吉川さん:よかったです、仲間に入れてもらって(笑)
ーー吉川さんは学生さんの現場に立ち会ってみていかがでしたか?
吉川さん:あまり佐藤さんに監督としてのアドバイスができなかったのは、申し訳ないなって思っています。ただ、いつもやっている仲間ってそれぞれのやり方があるので、いきなり来た人間が口を出しても良くなるとも限らないかなと思っており、僕自身が学んできた技術的な部分をお話できたかなと思います。
また、現場に入った瞬間からチームワークの良さを感じていたのですが、それに加えて、全員が的確に一歩先のことを考えて動いていた印象がありました。それって大人でもなかなか自然に実践するのは難しいことだと思うので、すごいなと思いました。

ーー実際撮影を行って、つまづいた点や苦労した点などはありますか?
佐藤さん:1番大変なのは、なんだかんだ家の許可取りです。
吉川さん:いや~わかります。人の家を借りるのって大変ですよね。
佐藤さん:大学内で撮影できるところは問題ないのですが、道路を塞ぐシーンなどがどうしても出てくる際、警察署に行かないといけなかったり、家だと不動産屋さんに連絡を入れなきゃいけなくて...。セットが予め組まれている貸しスタジオは学生だと高すぎて、借りることができないんです。
吉川さん:不動産屋にまで連絡入れているのは丁寧ですね。自分も学生のときは、友人の家で撮影をしていました。
佐藤さん:そうですね。騒音トラブルとかに発展してしまうと、退去になりかねないです。常識的な意味という点ではもちろんですが、本音は大学生の退去はかなり痛いというところがあります(笑)また、今回は登場人物が大学生ということもあったので、学生が実際に住んでいる家を使ったほうがリアリティが出ていいかなと思ったのも理由の一つです。
ただ、とにかくその許可取りが本当に大変です(笑)
それ以外だとスケジュールですね。天候などに左右されたりすることもありますし、大学内で突然工事が始まったりすることもあります。スケジュール通りにいかないことも多くあるので、そこは臨機応変になんとか対応しています。

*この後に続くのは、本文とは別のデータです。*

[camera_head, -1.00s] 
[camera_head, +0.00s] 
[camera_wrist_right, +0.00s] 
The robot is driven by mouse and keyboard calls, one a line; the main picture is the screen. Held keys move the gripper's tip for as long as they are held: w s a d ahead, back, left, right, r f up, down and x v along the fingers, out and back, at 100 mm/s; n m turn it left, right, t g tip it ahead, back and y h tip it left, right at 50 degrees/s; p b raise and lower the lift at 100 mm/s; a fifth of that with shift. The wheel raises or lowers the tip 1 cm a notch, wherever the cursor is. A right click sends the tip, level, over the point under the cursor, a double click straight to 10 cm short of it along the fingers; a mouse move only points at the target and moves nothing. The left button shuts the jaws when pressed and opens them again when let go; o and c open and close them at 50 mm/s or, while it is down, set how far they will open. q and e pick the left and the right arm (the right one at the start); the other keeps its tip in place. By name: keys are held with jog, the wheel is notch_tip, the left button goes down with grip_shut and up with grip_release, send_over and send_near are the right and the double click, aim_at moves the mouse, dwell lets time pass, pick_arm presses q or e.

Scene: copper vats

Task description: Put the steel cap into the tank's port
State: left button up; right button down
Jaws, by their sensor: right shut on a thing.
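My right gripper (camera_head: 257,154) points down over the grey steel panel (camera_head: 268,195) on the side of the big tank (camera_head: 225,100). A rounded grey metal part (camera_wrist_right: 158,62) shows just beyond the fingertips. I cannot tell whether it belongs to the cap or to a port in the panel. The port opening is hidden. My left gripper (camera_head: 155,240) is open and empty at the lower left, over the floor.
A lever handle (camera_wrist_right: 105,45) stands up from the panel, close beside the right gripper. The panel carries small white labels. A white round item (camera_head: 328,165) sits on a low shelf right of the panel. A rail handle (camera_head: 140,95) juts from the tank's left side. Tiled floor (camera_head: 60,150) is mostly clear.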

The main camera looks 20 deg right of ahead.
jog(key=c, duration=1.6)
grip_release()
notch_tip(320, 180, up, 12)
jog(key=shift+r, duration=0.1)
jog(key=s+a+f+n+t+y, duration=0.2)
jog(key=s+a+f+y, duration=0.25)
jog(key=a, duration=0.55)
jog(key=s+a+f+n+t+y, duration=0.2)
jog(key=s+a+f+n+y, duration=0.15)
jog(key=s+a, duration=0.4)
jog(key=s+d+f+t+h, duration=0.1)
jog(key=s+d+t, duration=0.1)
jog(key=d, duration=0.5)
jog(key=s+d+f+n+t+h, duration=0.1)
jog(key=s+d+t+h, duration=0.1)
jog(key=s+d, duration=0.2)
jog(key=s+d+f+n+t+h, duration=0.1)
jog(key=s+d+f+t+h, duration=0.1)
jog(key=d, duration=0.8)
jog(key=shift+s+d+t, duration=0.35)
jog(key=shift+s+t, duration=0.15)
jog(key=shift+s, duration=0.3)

ーー今回の映像化にあたって、一番見て欲しいポイントとか思いはありますか?
吉川さん:主人公(日奈)の心情をかなり丁寧に描いていると思います。
原案ももちろん、登場人物、現場の仲間などいろんなことを大切にしながら作っているのも見どころです。
映画で賞を撮りたいという熱意みたいなのも感じ取ってもらえるんじゃないかなと思うので、そのあたりを楽しんで見てもらえたらなと思います。
佐藤さん:今回、元々原案の中で「キーアイテム」があるんですが、わたしはそれのイメージや色だったり、主人公の個性を汲んでいるつもりです。伏線を張ったりしているので、学生が作った拙いものではあるのですが、そういった部分に着目してもらえると嬉しいなと思います。